I still think it's probably aluminum, but it might be stainless.


I think I'm going to modify GXMnow's idea.

I'll either drill or ream out an appropriate sized threaded female fitting. Likely 1/4 npt, as the major diameter is roughly 13mm, minor is 11. So when I open it up to 12, there will still be all of the original strength.

I'll need to add some mechanical grip on the boss for the retaining compound, like PVdude said, die grinder and carbide bit.

I think I'll need to switch from a bearing retainer to an epoxy, because I'm not going to be able to tightly control the clearance between the fitting and the boss.

 

[GXMnow]

Loctite has several different compounds. Some will fill more gap than others. The better the fit, the thinner the solution needed. A basic epoxy will probably work just fine as well. With the retaining solution, you would really only need to scuff the outside of the boss with sandpaper to have it grip tight. I do have a lathe here, but it is what, 300 miles to machine a part?

 

[400bird]

My concern with drilling out a NPT fitting is that there will still be about half of the threads remaining. So it won't have surface area most of those compounds are designed to hold. Hence my thought of adding something mechanical on the boss and using epoxy.

I do like the lathe idea. It isn't a 300 mile drive, it's just one FedEx shipment away if you're willing. I'll pay.

 

[t3kn0f1l3]

Refrigerant goes through the lines under the insulation on the left. The exposed ports are for coolant (water, well mostly water, I'm going to use automotive coolant)

Yes the there is a small plate chiller under that insulation. I'll have to open up the insulation some to check how the boss is attached.

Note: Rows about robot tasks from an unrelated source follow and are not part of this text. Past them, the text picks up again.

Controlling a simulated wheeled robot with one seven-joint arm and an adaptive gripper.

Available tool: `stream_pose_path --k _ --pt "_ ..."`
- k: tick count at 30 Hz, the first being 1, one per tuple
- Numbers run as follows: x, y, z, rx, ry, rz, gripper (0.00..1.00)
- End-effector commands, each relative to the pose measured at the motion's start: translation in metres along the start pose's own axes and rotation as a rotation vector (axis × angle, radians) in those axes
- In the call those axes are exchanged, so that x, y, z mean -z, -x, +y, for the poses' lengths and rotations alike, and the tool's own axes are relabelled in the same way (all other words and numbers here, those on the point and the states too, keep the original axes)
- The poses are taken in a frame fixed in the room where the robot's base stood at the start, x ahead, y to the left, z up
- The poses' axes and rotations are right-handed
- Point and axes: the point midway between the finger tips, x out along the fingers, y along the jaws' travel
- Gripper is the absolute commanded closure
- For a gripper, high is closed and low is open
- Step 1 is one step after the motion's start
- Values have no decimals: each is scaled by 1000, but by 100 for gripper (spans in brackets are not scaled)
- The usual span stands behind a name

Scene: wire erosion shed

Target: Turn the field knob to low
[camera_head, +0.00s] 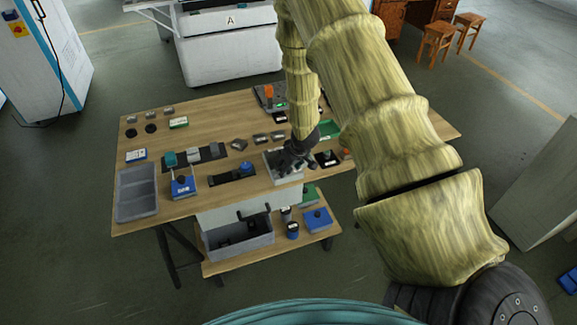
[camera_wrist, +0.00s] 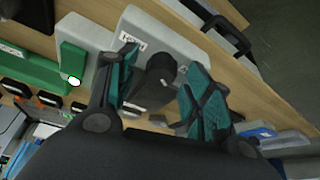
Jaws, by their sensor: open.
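The field knob (camera_wrist: 158,76) is a dark knob on a light grey housing (camera_wrist: 187,38) in the wrist view. A white label (camera_wrist: 133,42) with dark lettering, too small to read surely, sits on the housing near it. My gripper (camera_wrist: 161,64) is open, with its two teal-padded fingers on either side of the knob; I cannot tell whether they touch it. In the head view my gripper (camera_head: 290,162) is low over the grey housing (camera_head: 286,179) at the bench's front edge and hides the knob. The knob's pointer direction cannot be made out.
A lower shelf holds a grey bin (camera_head: 238,240).

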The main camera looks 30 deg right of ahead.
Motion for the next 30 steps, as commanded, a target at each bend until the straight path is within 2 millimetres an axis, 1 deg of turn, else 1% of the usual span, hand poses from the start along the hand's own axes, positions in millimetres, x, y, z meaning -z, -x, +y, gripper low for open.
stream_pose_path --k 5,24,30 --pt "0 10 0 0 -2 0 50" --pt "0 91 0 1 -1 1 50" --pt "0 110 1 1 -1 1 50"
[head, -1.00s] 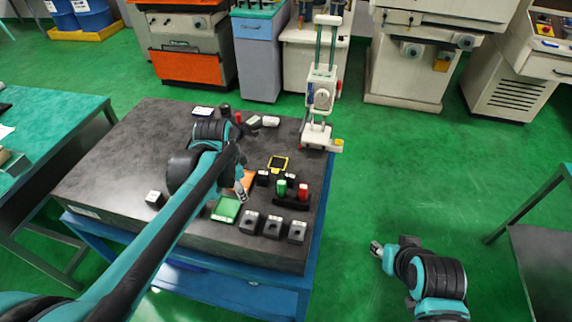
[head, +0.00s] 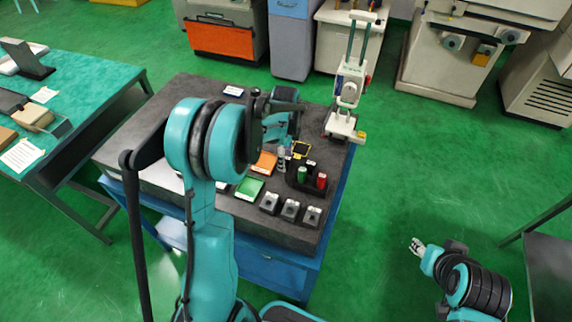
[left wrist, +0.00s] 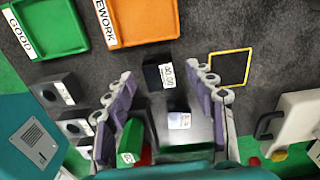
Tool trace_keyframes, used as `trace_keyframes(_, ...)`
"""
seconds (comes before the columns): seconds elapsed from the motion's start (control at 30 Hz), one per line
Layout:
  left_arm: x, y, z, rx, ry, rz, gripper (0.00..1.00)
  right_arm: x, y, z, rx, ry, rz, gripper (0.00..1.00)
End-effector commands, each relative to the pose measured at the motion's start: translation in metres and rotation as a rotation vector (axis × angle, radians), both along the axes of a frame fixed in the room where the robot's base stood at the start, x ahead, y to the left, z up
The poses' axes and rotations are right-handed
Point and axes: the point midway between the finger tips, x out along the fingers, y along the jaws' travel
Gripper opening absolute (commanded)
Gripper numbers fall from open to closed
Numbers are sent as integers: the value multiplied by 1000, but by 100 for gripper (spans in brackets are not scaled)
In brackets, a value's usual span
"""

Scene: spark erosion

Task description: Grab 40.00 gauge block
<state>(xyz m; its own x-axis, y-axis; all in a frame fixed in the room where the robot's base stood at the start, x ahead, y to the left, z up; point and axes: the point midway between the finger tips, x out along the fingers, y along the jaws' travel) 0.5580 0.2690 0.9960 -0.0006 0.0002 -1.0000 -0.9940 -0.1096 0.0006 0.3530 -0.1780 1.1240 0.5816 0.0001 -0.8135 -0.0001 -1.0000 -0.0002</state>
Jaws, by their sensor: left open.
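The gauge block is a small dark block with a white label, seemingly reading 40.00 (left wrist: 158,77), in the left wrist view. It stands on the dark plate (left wrist: 270,30) between and just beyond my left gripper's fingertips. My left gripper (left wrist: 159,74) is open, with a finger on each side of the block, and no contact is visible. In the head view, my left gripper (head: 284,157) is small and partly covered by my arm, and I cannot make out the block clearly. My right gripper (head: 417,246) is over the floor at the right, too small to judge.
A green GOOD tray (head: 250,188) and an orange REWORK tray (head: 265,163) lie nearby. A yellow-outlined square (left wrist: 231,68) is right of the block. A holder with green (head: 302,174) and red (head: 321,180) cylinders, grey blocks (head: 290,209) and a measuring stand (head: 347,90) are close.

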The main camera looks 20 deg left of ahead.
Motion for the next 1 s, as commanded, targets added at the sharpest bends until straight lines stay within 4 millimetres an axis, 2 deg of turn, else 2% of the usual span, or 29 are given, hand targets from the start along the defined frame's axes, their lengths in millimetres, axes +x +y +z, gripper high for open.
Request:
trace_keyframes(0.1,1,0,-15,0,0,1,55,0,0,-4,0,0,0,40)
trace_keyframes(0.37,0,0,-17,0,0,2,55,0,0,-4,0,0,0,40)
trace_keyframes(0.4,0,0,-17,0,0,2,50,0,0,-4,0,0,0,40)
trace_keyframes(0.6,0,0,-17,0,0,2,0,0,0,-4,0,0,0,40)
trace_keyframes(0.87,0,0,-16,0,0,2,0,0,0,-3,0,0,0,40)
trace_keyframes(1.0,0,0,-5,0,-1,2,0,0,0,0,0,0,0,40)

OK, understood. In that case, why not just run a test with a hose and hose clamp to see if you get any leaks? I like PVDude's suggestion of adding "one or two shallow grooves around the exterior of the pipe, so as to give the hose ID somehting mechanical to bite into." Do you have a spec for the pressure on this side of the system? If this is the cold side of the system, my guess is that the pressure is low enough to allow this to be an effective solution.